As mentioned a few days ago, I’m using Vyatta for my home router software. Vyatta is amazing; it’s a complete open-source router platform based on Linux. It’s something that I’ve been looking for for the last decade. You just boot up the CD image and wham–it’s a router, with a Juniper-ish command shell. Type configure and you’re in router configuration mode, with context-sensitive editing. Type a couple more commands and it’ll copy itself off of the CD and onto your hard drive or USB drive. It doesn’t get much easier than that.

At the same time, it’s impressively powerful. It still lacks a few features that upper-end Cisco or Juniper routers have–no MPLS, no policy routing, and IPv6 support is weak. But it’s a huge step above any of the Linksys or D-Link routers that I’ve seen. It supports BGP and OSPF, plus reasonably flexible NAT and ACL settings.
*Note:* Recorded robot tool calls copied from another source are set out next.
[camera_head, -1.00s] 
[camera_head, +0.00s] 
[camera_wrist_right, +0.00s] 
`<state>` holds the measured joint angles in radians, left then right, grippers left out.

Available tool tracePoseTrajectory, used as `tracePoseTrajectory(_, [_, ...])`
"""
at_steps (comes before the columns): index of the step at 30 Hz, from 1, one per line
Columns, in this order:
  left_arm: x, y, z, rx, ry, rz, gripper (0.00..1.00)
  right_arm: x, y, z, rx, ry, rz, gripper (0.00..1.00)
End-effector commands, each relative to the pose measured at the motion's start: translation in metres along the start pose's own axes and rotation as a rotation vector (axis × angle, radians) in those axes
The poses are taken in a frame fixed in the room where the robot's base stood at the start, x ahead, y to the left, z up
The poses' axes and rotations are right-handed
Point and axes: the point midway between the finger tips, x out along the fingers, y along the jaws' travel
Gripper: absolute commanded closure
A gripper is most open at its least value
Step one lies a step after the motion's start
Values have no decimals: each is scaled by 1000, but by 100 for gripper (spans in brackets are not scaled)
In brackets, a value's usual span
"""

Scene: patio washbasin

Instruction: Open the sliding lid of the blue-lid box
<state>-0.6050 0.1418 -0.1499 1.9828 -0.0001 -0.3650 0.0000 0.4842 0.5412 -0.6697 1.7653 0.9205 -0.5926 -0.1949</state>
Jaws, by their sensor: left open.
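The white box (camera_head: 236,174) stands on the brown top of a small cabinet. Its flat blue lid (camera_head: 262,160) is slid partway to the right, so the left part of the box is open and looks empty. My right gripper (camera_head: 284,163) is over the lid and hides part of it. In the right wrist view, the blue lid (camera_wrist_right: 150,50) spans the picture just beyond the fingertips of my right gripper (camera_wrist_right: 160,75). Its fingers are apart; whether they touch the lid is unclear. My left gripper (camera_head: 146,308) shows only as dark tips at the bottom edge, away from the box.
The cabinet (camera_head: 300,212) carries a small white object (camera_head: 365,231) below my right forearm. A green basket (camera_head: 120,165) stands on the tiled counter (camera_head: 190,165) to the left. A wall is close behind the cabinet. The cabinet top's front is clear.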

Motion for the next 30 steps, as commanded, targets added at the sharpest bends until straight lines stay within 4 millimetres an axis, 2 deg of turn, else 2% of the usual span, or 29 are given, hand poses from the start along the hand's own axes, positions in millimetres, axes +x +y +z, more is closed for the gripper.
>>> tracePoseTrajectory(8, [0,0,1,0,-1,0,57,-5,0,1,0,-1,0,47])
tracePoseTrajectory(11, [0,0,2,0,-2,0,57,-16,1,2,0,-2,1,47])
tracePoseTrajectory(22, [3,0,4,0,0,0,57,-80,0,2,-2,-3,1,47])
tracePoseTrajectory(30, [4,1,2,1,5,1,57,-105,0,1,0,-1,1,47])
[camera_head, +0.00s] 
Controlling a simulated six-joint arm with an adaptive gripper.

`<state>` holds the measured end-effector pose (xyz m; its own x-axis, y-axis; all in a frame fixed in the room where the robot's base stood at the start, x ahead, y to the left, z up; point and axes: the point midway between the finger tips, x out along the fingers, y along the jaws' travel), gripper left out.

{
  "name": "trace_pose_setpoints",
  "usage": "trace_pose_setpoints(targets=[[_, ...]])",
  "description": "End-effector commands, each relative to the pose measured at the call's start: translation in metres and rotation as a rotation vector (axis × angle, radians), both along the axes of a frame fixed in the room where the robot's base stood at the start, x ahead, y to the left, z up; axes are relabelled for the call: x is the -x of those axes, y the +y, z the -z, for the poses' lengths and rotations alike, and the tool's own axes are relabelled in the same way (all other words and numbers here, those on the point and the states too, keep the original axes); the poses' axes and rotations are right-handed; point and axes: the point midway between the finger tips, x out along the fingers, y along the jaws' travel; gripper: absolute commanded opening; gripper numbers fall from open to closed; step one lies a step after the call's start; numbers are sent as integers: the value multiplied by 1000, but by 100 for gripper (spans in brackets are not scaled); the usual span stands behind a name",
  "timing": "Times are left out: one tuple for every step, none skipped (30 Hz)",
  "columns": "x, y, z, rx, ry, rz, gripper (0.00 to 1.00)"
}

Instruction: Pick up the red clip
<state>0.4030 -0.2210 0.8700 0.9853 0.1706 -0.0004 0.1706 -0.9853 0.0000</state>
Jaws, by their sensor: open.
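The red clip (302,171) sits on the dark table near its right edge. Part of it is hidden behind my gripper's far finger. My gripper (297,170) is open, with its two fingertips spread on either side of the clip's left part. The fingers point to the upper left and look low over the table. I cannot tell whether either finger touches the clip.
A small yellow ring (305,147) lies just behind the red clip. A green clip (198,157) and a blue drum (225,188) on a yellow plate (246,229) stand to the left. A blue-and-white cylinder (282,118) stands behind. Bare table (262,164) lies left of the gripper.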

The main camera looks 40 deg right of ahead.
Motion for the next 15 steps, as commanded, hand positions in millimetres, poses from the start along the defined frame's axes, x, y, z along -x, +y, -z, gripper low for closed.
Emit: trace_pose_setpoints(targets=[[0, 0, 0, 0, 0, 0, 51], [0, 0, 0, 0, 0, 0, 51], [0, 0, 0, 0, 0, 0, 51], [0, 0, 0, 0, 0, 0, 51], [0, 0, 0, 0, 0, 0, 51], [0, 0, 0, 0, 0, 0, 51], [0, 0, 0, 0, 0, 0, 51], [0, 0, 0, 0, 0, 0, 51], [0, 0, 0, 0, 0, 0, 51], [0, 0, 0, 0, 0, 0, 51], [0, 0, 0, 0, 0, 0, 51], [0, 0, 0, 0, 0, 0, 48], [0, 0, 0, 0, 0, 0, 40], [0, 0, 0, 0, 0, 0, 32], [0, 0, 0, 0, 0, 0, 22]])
I’ve never benchmarked my router, but after 2 weeks of uptime it claims that it’s spent 99.9% of its time idle while copying almost 750 GB of data between interfaces. Vyatta claims that a 4x2.66 GHz Intel CPU can route 3 Gbps of 512 byte packets, and I see no reason to doubt that.

Vyatta is open source, but it has a company behind it (also named Vyatta), selling support to anyone who will pay. I’m always conflicted when I run into projects like this. I’m happy that they’re available, and that they’re making progress forward, but they only rarely develop any sort of community around them. Maybe Vyatta will prove me wrong.